The New England Region Champion Little League team from Barrington, R.I., rides in the Little League Grand Slam Parade in downtown Williamsport, Pa., on Wednesday, Aug. 14, 2019. The Little League World Series baseball tournament, featuring 16 teams from around the world, starts on August 15, 2019 in South Williamsport, Pa. (AP Photo/Gene J. Puskar)

Sign stealing is as old as baseball itself. It’s a wily act of espionage, generally tolerated as part of baseball’s famous “unwritten rules.”

But in Little League baseball, the practice is, in fact, part of the rule book. It’s strictly illegal.

Now a manager of a team that came up just short of reaching the nationally televised Little League World Series is accusing a rival team of violating those rules.

Pat Dutton, who coaches the New Hampshire champion Goffstown Little League, said players from Rhode Island’s Barrington Little League stole signs during the New England regional final last Saturday. He called the alleged reconnaissance “unsportsmanlike,” “dishonorable” and “disgusting” in an article published this week in the New Hampshire Union Leader.

Barrington Little League denied the accusations and said they were “unfortunate” and that the article’s premise was “false.”

“We hold our coaches, players and teams to the highest standards, and do not coach or condone unsportsmanlike behavior of any kind,” the Rhode Island group said in a statement (via Boston.com).

Little League International did not immediately respond to a request for comment.

Dutton alleged that Rhode Island players on the base paths were peeking in at the catcher’s signs and relaying them to hitters before pitches.

The home plate umpire did once stop play to warn the Rhode Island coaches that such a violation would lead to ejections for the offending players as well as the manager.

“You can see (runners on second base) leaning in, looking in and they’re doing hand gestures to their kid (at the plate) indicating what kind of pitch it is and where it’s located,” Dutton told the Union Leader. “You can do that in big league ball, but in Little League it’s unsportsmanlike, it’s dishonorable and it’s disgusting. They did it the whole tournament and got away with it, and now that’s what’s representing New England in the Little League World Series. It’s just a bad look.”

Sign stealing is an age-old tradition and loosely accepted at most levels of competitive baseball. Runners on second base commonly peer in at a catcher’s signs to tip off hitters as to what pitch is coming next. Coaches and fielders study opponents to decipher whether a base runner is stealing or a batter is bunting.

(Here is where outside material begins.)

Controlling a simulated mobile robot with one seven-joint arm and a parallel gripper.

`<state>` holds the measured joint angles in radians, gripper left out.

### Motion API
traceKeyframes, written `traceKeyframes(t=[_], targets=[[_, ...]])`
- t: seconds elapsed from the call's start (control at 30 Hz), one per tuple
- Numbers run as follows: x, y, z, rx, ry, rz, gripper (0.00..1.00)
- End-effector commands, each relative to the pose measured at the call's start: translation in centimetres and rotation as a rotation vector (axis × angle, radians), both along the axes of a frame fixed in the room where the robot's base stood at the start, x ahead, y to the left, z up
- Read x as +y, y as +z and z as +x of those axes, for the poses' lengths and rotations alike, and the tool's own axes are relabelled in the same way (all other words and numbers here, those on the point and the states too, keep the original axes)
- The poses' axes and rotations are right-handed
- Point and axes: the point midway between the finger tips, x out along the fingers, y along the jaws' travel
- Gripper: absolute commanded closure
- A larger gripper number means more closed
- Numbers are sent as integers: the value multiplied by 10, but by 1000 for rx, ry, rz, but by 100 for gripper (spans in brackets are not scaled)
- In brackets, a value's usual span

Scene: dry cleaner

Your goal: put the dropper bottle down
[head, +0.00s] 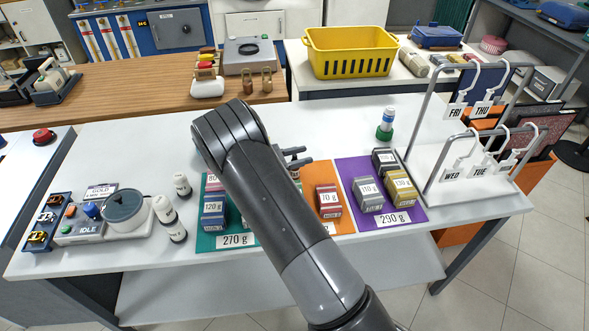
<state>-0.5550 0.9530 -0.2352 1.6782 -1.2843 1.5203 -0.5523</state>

But even Major League Baseball officials have tried to force teams to cut back on the practice. Commissioner Rob Manfred circulated a five-page memo ahead of spring training to emphasize the league’s existing sign-stealing rules and outline new ones governing the use of technology and replay systems.

Team replay assistants, who help notify managers when to challenge a call on the field, are monitored by a security expert to prevent them from misusing game tape to search for an opponent’s signs.

Paranoid coaches over the years, though, have devised intricate systems to relay signals all over the diamond. Even without runners on base, catchers will use an entire series of signs to call a pitch. Managers and base coaches have dozens of dummy signs to fool defenses. Baseball has even developed the “wipe off” sign, where a coach can call for a specific play, then cancel it just to throw an opponent off the scent.

Dutton said he suspected Barrington of stealing signs during a regional semifinal, which New Hampshire won, 2-1.

But Rhode Island defeated Connecticut in the losers’ bracket to force a rematch with New Hampshire in the title game.

In that matchup, Rhode Island jumped out to a 5-2 lead after a four-run rally in the fourth inning (Little League games are played to six innings) and hung on for a 6-4 win to represent the region in the Little League World Series, which begins this week.

The New England champion will face Southeast region champion South Riding, Virginia, on Thursday.

“It’s just frustrating to see teams and kids having to go about it that way when clearly they were playing better than we were,” Dutton said. “They didn’t have to do that. That’s something these kids don’t learn on their own. That’s something that they’re taught. They’re coached to do that.

“Obviously, the team condones it, they coach it, and, personally, that’s something that I’m completely against. Little League is supposedly against it, but you wouldn’t know it this week.”